Both Australians and international visitors are hitting the road and going camping more than ever before, according to new figures from Tourism Research Australia.
The data reveals 377,000 international visitors chose to see Australia’s great outdoors in the year ending March 2019, a 7 per cent jump from the previous year.
The millennial market, led by working holiday makers and backpackers, continues to be the strongest age demographic with 157,000 international visitors aged 20 to 29 choosing caravanning and camping in Australia.
Following that was 127,000 international visitors in the 30 to 54 year-old age group, then 73,000 visitors aged 55 plus.
Queensland was the most popular state amongst international visitors, with 132,000 visitors spending 1.6 million nights in the sunshine state. NSW was close behind with 129,000 international visitors and Victoria had 91,000, with a big increase of 5 per cent from the previous year.
Phillip Island experienced monster growth, up 39.1 percent, with six other hotspots in Victoria recording double-digit rises: Gippsland (17.1 per cent), Goldfields (16.8 per cent), Murray (16.2 per cent), Mornington Peninsula (13.6 per cent), Geelong/Bellarine (11.4 per cent) and Great Ocean Road (10.9 per cent).
Chinese visitors continue to lead the charge to Victoria with almost 680,000 visitors in the past year. Total spending by Chinese tourists was $3.2 billion.
Meanwhile, domestic visitors collectively spent 54.5 million nights camping for the year. That represents a 6.5 per cent increase on 2018. Making up those nights were 12.9 million individual camping trips, an 8.5 per cent increase.
The importance of this camping culture to regional destinations was underlined by the fact 30 per cent of all trips to the regions involved RV use or camping. Similarly, one in five nights spent in regions were spent in an RV, or camping in general.

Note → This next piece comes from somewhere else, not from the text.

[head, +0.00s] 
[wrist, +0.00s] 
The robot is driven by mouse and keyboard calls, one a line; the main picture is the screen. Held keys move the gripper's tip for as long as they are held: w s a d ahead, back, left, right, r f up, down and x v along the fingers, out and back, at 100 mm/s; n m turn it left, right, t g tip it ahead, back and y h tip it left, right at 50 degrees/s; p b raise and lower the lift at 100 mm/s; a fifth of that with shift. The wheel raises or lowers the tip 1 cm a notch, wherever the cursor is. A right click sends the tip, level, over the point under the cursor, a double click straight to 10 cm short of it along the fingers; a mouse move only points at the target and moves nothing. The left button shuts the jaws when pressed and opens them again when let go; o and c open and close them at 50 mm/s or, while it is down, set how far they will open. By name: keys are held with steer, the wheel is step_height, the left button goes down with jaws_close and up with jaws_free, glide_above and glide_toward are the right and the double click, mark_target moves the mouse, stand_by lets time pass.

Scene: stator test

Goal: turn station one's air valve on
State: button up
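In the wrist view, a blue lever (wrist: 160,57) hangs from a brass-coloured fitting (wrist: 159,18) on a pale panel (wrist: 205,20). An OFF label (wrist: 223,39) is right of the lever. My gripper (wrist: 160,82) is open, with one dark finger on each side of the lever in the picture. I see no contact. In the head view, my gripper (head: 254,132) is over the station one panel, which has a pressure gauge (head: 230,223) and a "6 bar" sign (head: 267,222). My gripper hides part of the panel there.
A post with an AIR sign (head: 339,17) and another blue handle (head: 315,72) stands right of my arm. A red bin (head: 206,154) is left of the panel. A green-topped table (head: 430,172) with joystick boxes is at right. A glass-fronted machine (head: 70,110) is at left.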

Some regions are growing more quickly than others in terms of popularity; NT, SA, Victoria, Tasmania and Queensland all recorded changes of 10 or more per cent. NSW and WA still experienced increased domestic visitation, but less markedly.
Families are the most common group heading on these caravan and camping trips, representing roughly one third of trips made; just behind them are the midlife demographic without children.
But in terms of actual nights spent on the road camping, time-rich grey nomads are leading the charge, taking up 32 per cent. Just behind them are families at 30 per cent.